*Given exercise:* Wherever a line holds the string "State", copy that line.

*Supplied records:*
[start]
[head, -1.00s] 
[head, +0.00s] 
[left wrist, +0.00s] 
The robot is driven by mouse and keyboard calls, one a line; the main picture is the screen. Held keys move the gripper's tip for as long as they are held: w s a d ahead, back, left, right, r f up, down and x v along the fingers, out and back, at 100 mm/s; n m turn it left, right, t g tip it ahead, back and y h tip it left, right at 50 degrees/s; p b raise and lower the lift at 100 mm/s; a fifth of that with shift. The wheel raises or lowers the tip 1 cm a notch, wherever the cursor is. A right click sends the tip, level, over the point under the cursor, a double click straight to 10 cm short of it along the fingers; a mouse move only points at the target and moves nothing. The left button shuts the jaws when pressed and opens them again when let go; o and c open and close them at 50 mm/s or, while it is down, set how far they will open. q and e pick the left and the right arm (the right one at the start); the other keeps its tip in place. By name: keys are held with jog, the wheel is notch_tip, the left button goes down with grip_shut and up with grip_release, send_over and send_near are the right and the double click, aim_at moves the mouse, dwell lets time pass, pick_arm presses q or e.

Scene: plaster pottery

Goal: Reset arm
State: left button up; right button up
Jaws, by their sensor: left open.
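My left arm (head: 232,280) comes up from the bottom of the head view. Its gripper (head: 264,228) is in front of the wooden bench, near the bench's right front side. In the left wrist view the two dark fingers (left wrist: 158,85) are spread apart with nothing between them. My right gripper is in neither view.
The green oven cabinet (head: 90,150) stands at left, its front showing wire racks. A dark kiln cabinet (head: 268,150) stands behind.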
[end]
[start]
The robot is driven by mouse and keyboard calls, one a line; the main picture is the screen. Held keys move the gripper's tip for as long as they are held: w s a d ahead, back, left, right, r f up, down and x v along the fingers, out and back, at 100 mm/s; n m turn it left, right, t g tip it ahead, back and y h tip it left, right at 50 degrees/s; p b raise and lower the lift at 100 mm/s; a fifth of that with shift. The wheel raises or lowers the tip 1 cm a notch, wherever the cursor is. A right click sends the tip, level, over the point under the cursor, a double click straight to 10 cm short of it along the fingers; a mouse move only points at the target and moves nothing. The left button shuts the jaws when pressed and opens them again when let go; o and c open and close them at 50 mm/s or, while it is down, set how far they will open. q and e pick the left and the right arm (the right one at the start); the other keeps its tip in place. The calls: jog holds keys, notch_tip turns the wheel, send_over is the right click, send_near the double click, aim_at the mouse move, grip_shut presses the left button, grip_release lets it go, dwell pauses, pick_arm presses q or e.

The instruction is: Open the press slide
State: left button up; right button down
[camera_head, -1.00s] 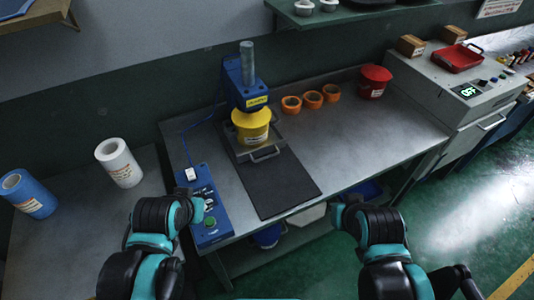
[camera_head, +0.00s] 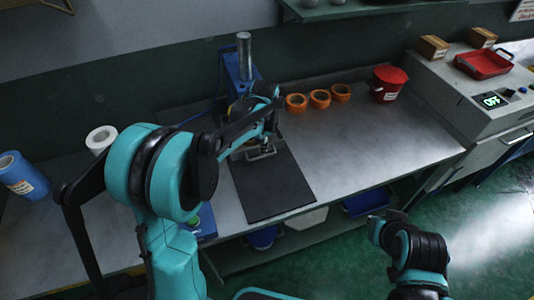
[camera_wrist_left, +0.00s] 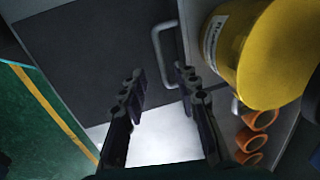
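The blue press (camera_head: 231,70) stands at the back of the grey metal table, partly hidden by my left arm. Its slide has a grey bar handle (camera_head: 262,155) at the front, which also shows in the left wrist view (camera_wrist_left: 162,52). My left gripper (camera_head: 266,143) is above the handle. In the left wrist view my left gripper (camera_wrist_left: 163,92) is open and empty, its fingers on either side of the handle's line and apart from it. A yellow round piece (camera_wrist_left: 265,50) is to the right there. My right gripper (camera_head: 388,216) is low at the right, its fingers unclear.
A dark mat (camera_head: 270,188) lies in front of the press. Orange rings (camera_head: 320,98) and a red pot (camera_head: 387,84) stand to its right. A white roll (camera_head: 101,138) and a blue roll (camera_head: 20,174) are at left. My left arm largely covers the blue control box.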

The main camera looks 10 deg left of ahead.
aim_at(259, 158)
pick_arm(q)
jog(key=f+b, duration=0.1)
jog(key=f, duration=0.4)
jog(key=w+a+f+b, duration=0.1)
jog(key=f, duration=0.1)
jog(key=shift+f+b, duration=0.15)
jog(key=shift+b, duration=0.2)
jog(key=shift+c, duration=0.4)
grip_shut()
[end]
*Final result:*
State: left button up; right button up
State: left button up; right button down

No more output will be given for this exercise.